TASK GOAL: Return all the data, word for word.

* * * * * * * * *

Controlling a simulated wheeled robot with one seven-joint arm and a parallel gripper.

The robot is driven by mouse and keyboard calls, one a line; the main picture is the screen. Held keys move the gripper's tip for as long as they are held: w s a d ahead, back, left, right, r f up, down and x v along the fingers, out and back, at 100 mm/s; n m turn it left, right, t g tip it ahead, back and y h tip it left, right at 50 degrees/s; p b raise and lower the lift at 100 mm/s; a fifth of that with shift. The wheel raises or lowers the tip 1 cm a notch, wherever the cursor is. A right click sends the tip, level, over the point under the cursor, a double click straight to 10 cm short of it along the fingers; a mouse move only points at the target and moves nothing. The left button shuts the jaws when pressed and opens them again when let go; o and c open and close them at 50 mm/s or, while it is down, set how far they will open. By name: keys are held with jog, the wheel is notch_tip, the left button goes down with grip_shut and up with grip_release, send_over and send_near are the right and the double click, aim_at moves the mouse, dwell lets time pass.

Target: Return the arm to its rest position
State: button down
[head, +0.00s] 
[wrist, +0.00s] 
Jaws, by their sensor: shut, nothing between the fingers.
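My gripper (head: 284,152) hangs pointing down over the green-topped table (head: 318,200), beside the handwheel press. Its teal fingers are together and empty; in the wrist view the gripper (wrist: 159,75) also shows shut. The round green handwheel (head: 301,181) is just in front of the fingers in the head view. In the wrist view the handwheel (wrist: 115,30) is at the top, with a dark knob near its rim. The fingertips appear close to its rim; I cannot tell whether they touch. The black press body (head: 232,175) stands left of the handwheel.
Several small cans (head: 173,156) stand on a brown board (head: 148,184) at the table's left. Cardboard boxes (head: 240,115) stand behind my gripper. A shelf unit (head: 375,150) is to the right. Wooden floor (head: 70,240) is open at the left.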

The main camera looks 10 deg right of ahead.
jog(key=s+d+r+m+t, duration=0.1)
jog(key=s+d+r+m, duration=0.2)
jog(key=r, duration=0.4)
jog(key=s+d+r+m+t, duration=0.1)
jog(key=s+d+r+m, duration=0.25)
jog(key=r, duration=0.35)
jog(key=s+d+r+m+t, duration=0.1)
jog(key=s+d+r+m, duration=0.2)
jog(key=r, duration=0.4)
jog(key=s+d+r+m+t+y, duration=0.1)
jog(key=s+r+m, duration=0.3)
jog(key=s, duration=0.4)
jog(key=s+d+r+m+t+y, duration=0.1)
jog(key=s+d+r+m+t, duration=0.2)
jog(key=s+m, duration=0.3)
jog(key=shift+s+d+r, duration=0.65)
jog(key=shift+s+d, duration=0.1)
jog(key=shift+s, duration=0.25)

* * * * * * * * *

EXERCISE OUTPUT:
Controlling a simulated wheeled robot with one seven-joint arm and a parallel gripper.

The robot is driven by mouse and keyboard calls, one a line; the main picture is the screen. Held keys move the gripper's tip for as long as they are held: w s a d ahead, back, left, right, r f up, down and x v along the fingers, out and back, at 100 mm/s; n m turn it left, right, t g tip it ahead, back and y h tip it left, right at 50 degrees/s; p b raise and lower the lift at 100 mm/s; a fifth of that with shift. The wheel raises or lowers the tip 1 cm a notch, wherever the cursor is. A right click sends the tip, level, over the point under the cursor, a double click straight to 10 cm short of it along the fingers; a mouse move only points at the target and moves nothing. The left button shuts the jaws when pressed and opens them again when let go; o and c open and close them at 50 mm/s or, while it is down, set how far they will open. By name: keys are held with jog, the wheel is notch_tip, the left button goes down with grip_shut and up with grip_release, send_over and send_near are the right and the double click, aim_at moves the mouse, dwell lets time pass.

Target: Return the arm to its rest position
State: button down
[head, +0.00s] 
[wrist, +0.00s] 
Jaws, by their sensor: shut, nothing between the fingers.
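My gripper (head: 284,152) hangs pointing down over the green-topped table (head: 318,200), beside the handwheel press. Its teal fingers are together and empty; in the wrist view the gripper (wrist: 159,75) also shows shut. The round green handwheel (head: 301,181) is just in front of the fingers in the head view. In the wrist view the handwheel (wrist: 115,30) is at the top, with a dark knob near its rim. The fingertips appear close to its rim; I cannot tell whether they touch. The black press body (head: 232,175) stands left of the handwheel.
Several small cans (head: 173,156) stand on a brown board (head: 148,184) at the table's left. Cardboard boxes (head: 240,115) stand behind my gripper. A shelf unit (head: 375,150) is to the right. Wooden floor (head: 70,240) is open at the left.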

The main camera looks 10 deg right of ahead.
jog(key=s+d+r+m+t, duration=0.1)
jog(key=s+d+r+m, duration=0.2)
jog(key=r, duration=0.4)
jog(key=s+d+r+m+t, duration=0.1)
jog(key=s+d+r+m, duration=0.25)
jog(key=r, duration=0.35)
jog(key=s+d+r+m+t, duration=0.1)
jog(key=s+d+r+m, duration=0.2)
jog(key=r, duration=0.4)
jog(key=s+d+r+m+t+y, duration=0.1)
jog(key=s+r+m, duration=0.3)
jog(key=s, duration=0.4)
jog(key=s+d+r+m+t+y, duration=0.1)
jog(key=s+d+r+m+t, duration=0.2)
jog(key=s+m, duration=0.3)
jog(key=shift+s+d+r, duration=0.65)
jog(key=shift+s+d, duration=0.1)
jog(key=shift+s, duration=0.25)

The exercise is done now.